Die britische Regierung und wohl auch das State Department hatten andere Vorstellungen gehabt. Sie wollten rasch wieder stabile Verhältnisse im eroberten Land herstellen und wollten daher nur die Führungsspitzen austauschen. Wie der damalige britische Innenminister David Blunkett später enthüllte, setzten sich jedoch Vizepräsident Dick Cheney und Pentagonchef Donald Rumsfeld, mit ihren Vorstellungen durch: „Wir zerstörten schließlich die Struktur eines funktionierenden Staates“ so die späte öffentliche Kritik des Briten.

Die Folgen und wie der Irak aus dieser Situation wieder herauskommen kann, wird Thema der heutigen Konferenz sein.

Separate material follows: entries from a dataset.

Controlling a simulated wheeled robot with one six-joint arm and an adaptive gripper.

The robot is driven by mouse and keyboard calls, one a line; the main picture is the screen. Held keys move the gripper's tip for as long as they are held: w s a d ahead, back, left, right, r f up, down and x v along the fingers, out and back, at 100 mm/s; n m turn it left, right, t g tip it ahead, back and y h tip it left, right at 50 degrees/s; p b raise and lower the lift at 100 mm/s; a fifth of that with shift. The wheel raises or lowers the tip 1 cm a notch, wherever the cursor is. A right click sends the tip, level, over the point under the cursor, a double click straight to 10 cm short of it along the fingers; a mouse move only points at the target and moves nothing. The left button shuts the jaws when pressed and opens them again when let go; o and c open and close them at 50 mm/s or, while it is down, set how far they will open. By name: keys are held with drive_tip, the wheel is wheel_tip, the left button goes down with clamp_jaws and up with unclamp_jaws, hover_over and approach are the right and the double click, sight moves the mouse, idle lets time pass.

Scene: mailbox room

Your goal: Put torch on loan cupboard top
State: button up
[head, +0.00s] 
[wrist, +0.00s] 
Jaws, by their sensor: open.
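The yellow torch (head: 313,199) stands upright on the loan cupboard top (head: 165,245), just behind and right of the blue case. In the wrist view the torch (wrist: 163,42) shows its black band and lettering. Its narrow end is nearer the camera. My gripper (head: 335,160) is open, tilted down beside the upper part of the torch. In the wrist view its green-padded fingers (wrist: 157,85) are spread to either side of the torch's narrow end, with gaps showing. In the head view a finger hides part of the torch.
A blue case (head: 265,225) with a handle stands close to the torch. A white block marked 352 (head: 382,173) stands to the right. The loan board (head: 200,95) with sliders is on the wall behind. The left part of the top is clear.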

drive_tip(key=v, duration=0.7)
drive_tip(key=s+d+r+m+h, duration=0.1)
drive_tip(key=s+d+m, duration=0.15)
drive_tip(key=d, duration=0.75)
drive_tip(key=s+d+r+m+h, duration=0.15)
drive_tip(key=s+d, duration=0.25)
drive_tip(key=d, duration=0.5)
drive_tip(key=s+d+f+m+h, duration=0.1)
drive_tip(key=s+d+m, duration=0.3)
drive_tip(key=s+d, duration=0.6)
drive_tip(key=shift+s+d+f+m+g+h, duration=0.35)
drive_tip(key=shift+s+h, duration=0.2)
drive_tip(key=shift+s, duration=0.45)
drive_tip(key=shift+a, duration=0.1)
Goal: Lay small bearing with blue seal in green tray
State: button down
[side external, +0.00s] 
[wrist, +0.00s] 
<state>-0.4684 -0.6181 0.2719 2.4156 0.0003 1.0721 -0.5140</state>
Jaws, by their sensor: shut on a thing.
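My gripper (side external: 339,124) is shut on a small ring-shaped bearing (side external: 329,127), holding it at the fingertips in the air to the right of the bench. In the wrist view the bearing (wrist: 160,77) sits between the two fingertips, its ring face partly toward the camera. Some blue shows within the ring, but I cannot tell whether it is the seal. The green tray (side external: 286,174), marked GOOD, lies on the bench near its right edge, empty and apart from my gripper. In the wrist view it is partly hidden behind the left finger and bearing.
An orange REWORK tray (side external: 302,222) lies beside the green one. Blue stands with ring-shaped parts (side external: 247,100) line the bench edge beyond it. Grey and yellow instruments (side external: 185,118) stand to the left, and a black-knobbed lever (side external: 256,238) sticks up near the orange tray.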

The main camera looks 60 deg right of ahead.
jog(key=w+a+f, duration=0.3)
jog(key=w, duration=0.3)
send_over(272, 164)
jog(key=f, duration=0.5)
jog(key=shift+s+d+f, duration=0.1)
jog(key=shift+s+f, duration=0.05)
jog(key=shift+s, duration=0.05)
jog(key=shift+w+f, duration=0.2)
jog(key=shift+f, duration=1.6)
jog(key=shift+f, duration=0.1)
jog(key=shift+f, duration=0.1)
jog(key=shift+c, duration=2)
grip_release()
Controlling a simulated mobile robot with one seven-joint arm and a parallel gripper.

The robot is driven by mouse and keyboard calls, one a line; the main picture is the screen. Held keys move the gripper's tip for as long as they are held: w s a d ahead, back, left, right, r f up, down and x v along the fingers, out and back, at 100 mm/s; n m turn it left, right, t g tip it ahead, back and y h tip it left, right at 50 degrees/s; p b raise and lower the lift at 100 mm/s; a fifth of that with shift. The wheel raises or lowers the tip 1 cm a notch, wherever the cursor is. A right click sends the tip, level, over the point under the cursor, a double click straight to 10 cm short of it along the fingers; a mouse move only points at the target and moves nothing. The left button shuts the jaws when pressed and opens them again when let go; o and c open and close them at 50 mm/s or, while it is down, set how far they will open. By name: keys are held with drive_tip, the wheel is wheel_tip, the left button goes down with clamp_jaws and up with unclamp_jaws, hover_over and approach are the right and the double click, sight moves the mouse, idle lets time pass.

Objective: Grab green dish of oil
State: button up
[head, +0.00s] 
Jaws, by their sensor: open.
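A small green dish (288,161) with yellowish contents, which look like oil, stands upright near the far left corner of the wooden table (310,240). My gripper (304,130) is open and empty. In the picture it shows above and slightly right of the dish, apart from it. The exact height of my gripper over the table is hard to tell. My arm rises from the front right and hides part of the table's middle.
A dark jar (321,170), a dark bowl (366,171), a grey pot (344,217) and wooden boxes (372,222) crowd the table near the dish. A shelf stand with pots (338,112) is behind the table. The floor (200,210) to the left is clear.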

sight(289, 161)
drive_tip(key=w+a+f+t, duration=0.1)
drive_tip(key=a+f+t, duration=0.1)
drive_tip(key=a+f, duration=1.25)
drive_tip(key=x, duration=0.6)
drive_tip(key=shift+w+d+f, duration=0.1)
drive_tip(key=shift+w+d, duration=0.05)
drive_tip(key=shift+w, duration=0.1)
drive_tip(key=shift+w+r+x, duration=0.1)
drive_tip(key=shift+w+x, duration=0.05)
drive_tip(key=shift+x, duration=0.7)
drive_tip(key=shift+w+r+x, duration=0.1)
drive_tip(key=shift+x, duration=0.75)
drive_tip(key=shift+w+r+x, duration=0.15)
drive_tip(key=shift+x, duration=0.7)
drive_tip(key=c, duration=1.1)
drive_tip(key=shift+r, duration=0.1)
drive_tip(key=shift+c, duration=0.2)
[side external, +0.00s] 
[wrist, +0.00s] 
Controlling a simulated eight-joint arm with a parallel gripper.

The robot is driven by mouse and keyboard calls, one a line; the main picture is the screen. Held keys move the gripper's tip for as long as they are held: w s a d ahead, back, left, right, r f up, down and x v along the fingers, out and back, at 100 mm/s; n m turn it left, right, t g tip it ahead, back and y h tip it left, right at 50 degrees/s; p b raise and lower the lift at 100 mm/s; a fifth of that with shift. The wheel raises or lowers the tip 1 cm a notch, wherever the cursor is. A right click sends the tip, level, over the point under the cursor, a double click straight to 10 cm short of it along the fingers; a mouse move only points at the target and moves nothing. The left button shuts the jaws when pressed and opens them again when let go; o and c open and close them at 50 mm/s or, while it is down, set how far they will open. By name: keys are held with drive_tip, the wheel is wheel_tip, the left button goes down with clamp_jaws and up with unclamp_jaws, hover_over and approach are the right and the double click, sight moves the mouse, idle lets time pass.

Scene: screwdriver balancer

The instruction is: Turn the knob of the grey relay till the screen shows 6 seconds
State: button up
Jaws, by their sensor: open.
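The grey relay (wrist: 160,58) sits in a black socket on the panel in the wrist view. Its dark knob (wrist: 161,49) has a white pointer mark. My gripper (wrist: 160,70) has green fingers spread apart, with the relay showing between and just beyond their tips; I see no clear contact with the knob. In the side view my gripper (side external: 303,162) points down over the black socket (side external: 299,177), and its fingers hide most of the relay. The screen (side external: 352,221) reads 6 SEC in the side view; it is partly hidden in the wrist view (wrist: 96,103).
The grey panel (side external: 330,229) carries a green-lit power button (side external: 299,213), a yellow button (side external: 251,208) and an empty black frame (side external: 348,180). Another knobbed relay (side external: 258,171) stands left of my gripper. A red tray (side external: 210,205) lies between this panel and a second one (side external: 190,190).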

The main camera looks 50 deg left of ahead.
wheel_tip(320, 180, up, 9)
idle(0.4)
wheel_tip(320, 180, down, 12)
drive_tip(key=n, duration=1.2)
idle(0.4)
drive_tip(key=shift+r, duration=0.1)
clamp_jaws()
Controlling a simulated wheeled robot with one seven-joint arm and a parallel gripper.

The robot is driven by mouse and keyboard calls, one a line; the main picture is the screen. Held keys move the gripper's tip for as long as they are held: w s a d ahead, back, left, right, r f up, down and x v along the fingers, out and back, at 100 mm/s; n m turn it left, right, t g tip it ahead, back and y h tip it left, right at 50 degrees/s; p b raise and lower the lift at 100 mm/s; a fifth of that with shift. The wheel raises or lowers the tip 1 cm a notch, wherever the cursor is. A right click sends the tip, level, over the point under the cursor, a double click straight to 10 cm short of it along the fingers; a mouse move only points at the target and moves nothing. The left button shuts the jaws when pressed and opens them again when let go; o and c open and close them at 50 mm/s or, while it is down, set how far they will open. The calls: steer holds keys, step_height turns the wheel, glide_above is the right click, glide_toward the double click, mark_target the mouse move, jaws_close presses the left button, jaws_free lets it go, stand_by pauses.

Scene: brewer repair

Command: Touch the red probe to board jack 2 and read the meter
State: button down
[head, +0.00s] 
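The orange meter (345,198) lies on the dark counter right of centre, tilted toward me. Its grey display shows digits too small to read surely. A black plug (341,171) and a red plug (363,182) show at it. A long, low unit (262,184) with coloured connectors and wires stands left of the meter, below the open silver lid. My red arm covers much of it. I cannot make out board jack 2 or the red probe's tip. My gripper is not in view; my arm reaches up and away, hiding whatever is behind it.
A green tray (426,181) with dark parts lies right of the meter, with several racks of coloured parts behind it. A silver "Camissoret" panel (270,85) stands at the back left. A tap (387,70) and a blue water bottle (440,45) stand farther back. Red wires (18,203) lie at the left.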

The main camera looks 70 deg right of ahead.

Ich hoffe, ich wurde Hans v. Sponecks Wunsch ein wenig gerecht und konnte andeuten, dass diese Zerstörung schon früher ansetzte und es daher sehr, sehr intensiver Anstrengungen bedarf, diese wieder rückgängig machen, bzw. die Wunden zu heilen. Und andeuten, dass der Irak dafür massive Hilfe braucht. Hier sind vor allem die gefordert, die Mitverantwortung tragen. Dazu zählt – neben den Aggressoren selbst – nicht zuletzt auch Deutschland. Hier sind also auch wir gefordert, dieses durchzusetzen.